While the man held on to Peter and John, all the people were astonished and came running to them in the place called Solomon’s Colonnade. 12 When Peter saw this, he said to them: “Fellow Israelites, why does this surprise you? Why do you stare at us as if by our own power or godliness we had made this man walk? 13 The God of Abraham, Isaac and Jacob, the God of our fathers, has glorified his servant Jesus. You handed him over to be killed, and you disowned him before Pilate, though he had decided to let him go. 14 You disowned the Holy and Righteous One and asked that a murderer be released to you. 15 You killed the author of life, but God raised him from the dead. We are witnesses of this. 16 By faith in the name of Jesus, this man whom you see and know was made strong. It is Jesus’ name and the faith that comes through him that has completely healed him, as you can all see. (Acts 3:11–16, NIV)
The man who was killed, but rose again provides the power that heals a lame man!
Do you think you would have been astonished to see a man you knew had been lame now walking? How willing do you think you would have been to believe the cause of his healing? Why?
Peter is not winning any friends by his condemnation of the people who killed Jesus. Why do you think he had the power or courage to speak against them in this way?
How much credibility did the man–now walking–have in supporting Peter’s claims?
When the day of Pentecost came, they were all together in one place. 2 Suddenly a sound like the blowing of a violent wind came from heaven and filled the whole house where they were sitting. 3 They saw what seemed to be tongues of fire that separated and came to rest on each of them. 4 All of them were filled with the Holy Spirit and began to speak in other tongues as the Spirit enabled them.
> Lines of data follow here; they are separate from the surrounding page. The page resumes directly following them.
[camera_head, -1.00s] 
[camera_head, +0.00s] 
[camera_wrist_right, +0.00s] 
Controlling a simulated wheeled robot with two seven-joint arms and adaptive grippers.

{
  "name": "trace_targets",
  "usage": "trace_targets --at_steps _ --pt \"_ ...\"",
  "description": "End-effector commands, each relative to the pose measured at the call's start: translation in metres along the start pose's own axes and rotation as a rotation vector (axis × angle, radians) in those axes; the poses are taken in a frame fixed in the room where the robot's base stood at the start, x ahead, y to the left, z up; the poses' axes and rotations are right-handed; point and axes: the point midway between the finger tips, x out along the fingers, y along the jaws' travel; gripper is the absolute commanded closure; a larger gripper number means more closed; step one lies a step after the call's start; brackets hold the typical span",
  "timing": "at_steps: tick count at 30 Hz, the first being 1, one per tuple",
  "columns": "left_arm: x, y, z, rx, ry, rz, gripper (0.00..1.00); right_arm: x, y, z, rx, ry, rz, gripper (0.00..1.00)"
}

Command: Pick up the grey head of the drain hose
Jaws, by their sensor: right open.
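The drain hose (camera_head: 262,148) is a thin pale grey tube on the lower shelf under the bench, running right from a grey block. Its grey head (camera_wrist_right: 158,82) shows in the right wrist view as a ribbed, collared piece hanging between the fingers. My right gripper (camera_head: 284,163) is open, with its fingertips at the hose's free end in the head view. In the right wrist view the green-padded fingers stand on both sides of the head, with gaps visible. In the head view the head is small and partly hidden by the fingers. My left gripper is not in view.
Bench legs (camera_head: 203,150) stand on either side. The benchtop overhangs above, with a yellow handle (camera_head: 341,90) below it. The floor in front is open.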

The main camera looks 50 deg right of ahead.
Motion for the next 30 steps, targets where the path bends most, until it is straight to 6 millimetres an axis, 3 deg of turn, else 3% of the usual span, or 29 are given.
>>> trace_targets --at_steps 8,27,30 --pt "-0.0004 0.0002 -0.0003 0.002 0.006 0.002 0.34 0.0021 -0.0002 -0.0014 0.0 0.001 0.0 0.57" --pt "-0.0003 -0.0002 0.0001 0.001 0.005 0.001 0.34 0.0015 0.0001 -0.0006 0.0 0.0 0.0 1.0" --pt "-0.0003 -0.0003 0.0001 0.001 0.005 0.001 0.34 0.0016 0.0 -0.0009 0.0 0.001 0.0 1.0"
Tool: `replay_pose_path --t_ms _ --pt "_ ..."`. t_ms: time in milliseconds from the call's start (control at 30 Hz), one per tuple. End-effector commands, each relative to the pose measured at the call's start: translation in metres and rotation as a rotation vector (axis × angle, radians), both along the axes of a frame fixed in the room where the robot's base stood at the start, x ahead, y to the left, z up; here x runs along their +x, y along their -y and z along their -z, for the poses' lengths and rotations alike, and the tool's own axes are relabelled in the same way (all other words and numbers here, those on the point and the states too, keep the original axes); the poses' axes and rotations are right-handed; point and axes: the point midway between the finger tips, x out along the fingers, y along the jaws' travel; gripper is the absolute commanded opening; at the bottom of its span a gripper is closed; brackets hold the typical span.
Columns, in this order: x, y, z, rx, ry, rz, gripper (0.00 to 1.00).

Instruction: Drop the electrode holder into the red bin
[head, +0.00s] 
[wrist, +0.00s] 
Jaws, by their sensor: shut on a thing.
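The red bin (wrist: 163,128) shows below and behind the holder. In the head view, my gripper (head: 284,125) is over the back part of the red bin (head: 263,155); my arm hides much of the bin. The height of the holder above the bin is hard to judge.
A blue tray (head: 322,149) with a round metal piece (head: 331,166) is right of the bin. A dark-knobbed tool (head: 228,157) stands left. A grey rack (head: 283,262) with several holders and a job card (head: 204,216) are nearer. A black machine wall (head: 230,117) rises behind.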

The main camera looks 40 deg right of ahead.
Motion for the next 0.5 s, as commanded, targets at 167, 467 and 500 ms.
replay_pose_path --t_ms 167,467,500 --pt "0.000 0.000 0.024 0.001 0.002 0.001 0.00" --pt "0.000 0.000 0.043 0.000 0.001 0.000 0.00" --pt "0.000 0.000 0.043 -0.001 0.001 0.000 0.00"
5 Now there were staying in Jerusalem God-fearing Jews from every nation under heaven. 6 When they heard this sound, a crowd came together in bewilderment, because each one heard their own language being spoken. 7 Utterly amazed, they asked: “Aren’t all these who are speaking Galileans? 8 Then how is it that each of us hears them in our native language? 9 Parthians, Medes and Elamites; residents of Mesopotamia, Judea and Cappadocia, Pontus and Asia, 10 Phrygia and Pamphylia, Egypt and the parts of Libya near Cyrene; visitors from Rome 11 (both Jews and converts to Judaism); Cretans and Arabs—we hear them declaring the wonders of God in our own tongues!” 12 Amazed and perplexed, they asked one another, “What does this mean?”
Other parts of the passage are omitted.